Despite the 42-10 loss on Saturday, Argentina were awesome the week before, beating the All Blacks 38-30 to deny them a bonus point. Felipe Contepomi’s side, who were worthy 2023 World Cup semi-finalists and have now risen to No 6 in the world, will start firm favourites. They have firepower upfront and speed to burn in the backs.

But as good as they are, and will be, Los Pumas are Australia’s best chance of a scalp in this Rugby Championship. Win one, or both, of these Tests and the Wallabies can hit the opening Bledisloe Test – a fan-friendly 3.45pm kick-off in Sydney – with heads high. Lose both, and Schmidt’s 3-2 record slips into the red before he faces the All Blacks.

To win any of their remaining four TRC Tests, Australia must find some five-pointers.
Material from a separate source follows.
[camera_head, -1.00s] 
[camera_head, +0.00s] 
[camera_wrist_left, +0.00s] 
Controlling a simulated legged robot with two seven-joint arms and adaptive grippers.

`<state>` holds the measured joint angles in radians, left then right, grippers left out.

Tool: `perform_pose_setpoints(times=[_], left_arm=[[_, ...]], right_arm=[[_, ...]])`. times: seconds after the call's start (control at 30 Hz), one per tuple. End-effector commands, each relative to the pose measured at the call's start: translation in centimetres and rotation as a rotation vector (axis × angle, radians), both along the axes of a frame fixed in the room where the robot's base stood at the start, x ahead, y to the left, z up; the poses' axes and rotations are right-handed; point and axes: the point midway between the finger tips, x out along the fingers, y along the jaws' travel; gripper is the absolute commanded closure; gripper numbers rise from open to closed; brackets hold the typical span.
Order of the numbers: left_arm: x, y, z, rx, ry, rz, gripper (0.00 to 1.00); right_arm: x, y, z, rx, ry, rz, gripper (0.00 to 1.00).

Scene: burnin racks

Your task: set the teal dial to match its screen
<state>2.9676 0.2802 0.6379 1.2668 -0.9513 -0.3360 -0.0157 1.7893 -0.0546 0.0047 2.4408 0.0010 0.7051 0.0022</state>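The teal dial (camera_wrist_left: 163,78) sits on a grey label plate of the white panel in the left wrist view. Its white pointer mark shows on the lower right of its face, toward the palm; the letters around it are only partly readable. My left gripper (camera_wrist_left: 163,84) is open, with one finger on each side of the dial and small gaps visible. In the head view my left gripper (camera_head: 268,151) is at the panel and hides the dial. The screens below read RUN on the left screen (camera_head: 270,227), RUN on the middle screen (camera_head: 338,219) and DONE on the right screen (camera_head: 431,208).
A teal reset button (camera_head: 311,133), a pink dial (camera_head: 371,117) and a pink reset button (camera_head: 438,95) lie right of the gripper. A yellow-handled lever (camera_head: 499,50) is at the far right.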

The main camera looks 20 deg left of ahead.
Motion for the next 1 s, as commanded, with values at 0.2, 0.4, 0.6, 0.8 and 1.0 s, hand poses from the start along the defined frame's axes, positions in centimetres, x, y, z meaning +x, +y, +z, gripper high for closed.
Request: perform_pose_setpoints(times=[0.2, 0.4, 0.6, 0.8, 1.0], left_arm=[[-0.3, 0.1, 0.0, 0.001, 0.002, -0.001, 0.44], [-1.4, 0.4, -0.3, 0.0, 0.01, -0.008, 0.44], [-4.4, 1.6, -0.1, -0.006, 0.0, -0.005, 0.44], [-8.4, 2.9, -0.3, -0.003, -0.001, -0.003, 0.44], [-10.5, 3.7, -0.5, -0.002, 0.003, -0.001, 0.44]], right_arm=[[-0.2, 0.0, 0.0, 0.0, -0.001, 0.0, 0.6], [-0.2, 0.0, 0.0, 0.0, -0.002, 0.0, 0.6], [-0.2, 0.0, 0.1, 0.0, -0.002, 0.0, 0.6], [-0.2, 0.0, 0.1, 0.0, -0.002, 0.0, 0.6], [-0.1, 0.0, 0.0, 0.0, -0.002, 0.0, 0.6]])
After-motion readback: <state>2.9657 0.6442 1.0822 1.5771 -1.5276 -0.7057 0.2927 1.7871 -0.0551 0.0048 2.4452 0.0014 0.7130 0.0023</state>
Los Pumas’ edges were badly exposed by the All Blacks at Eden Park. If Lolesio can fine-tune his kick precision to unlock danger wingers Marika Koroibete and Max Jorgensen and No 15 Tom Wright, Australia can cash in and crash over in the corners.

If they are to test Argentina’s extremities, the Wallabies must fix their dire discipline record and keep 15 men on the field. Seru Uru’s two offensive ruck penalties on debut in Perth were costly and his late yellow card for collapsing a maul extended Australia’s sin-bin streak to five consecutive games, making it 44 cards in their past 48 Tests.

Conceding only three penalties in the first half in Perth helped the Wallabies push the world champions. Giving away eight in the second cruelled any comeback. Australia are improving under Schmidt but against Los Pumas they must be ruthless and take risks. With their season in the balance, they can’t take knives to a gunfight.